それが、東日本大震災を契機に一気にナチュラル志向になりました。当時、雑誌を出すこと自体がいいのかどうか話し合いがありましたが、表紙に“すっぴん”という言葉を入れたら、完売したんです。世の中の気分が、本来の自分の美しさを大事しようという流れになって、それは今もずっと続いていると思います」
2018年、「美的GRAND」創刊時に天野さんたちが雑誌の方向性として考えたのが、「今の年齢を楽しもう」だった。
「年齢にあらがうのではなく、楽しんでいきましょう! という気持ちが根幹にありました。肌のくすみやシミが見えてもいいじゃないか! と。その代わりに、髪の毛に艶があったり、目に輝きがあったりすれば、シミなんて気にならない。ちょっとくらいシミがあっても、目の輝きがあれば全然分からないんですから」
◇スキンケアは「朝しっかり、夜あっさり」
表紙を飾るのは「最初で最後」と語った天野さん。そんな特別な撮影の前にスペシャルケアをしたかと聞くと「ファスティングをやりました。でも、私は痩せすぎるとしぼんじゃうので、ある程度のところでやめました。お肌はふだんどおりの手入れで、特別なことはしなかったですね」と答える。
そんな天野さん自身が日常のスキンケアで大切にしていることを聞くと……。
「一番大事なことはクレンジングと洗顔。“落とす”ケアを丁寧にしています。朝は、酵素パウダーなどを使って角質ケアをして、ターンオーバーが“正常”になるように整えて、夜はクレイ(泥)洗顔。あと、目元のケアはとても大事です。今、シワ改善美容液のいいものがたくさん出ているので、せっせとつけています」
そして、「朝しっかり、夜あっさり」でいいと言う。
「夜は眠いし、疲れているので、お風呂につかりながらパックやトリートメントをするのが精いっぱい。もちろんクリームやアイクリームはつけますけれど、夜はあっさりでいいんです。

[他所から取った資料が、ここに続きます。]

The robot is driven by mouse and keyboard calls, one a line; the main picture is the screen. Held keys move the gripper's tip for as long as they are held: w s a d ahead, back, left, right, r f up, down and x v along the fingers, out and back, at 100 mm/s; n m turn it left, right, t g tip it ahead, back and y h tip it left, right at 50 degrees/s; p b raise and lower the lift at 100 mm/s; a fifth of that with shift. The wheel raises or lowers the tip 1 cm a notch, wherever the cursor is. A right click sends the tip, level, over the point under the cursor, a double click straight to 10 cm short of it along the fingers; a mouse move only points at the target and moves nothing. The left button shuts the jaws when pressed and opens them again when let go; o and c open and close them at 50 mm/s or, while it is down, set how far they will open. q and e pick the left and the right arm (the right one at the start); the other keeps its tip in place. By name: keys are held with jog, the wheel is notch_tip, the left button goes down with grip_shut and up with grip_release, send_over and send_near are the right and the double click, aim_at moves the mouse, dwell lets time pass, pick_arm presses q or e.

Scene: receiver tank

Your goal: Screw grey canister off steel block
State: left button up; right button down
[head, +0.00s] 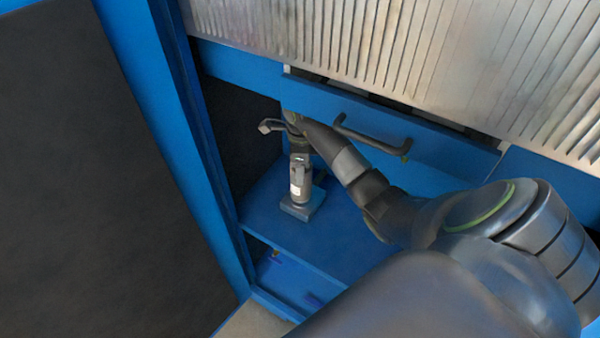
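The grey canister (296,190), with a pale label on its side, stands upright on the steel block (303,206). The block sits on the blue shelf inside the cabinet. My right arm reaches in from the right, and its gripper (300,168) points down at the canister's top. The gripper and arm cover the upper part of the canister. The fingers are too small and overlapped to tell whether they are closed on it. My left gripper is not in view.
A blue cabinet frame post (180,130) stands left of the shelf (342,225). A dark bar handle (372,138) sits on the blue panel behind my right wrist. A ribbed metal shutter (400,50) hangs above. The shelf is clear in front of the block.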

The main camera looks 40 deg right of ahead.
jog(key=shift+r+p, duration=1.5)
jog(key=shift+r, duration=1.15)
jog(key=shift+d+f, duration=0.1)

朝は酵素洗顔の後、プレ美容液、化粧水、シートマスク、美白美容液、シワ改善美容液、クリームを使います。そして、コントロールカラーでお肌の色をワントーン上げて、ファンデーションはとにかく薄めに塗る。厚化粧に見えないように仕上げるのが重要ですね」
本を出版した3年前と大きく違うのは、白髪染めのカラートリートメントがたくさん発売されるようになったこと。50代を超えると、お肌よりも白髪や薄毛など髪の毛の悩みを訴える女性が多いという。
「サロンで白髪染めをしても、やっぱり頭皮や髪が傷むんですよ。だから、ヘアカラーをやる間隔をなるべく空けるほうがよくて、その間は自宅でカラートリートメントを使用しています。なかなか染まらないという方もいるんですが、時間を置けばきちんと染まります」
天野さんの美しさの源は「自分を好きでいたいし、楽しい気持ちでいたい」という思い。
「小学生のころからクセ毛で悩んだり、中学生のときに太ったのが嫌だったり、自分を嫌いな時期が長かった。正直、今でもコンプレックスだらけです。でも、メークって本当にすごいんですよ。新しいリップをつけるだけで気分がグッと上がります!」
<プロフィル>
あまの・かよこ 1957年、東京都生まれ。ジャーナリストとして音楽業界や女性ファッション誌などで執筆。28歳で美容ジャーナリストとしての活動をスタートした。2001年、美容誌「美的」(小学館)の創刊とともにエディトリアルディレクターに就任。2018年9月から、大人の女性向け美容誌「美的GRAND」(同)の編集長を務めた。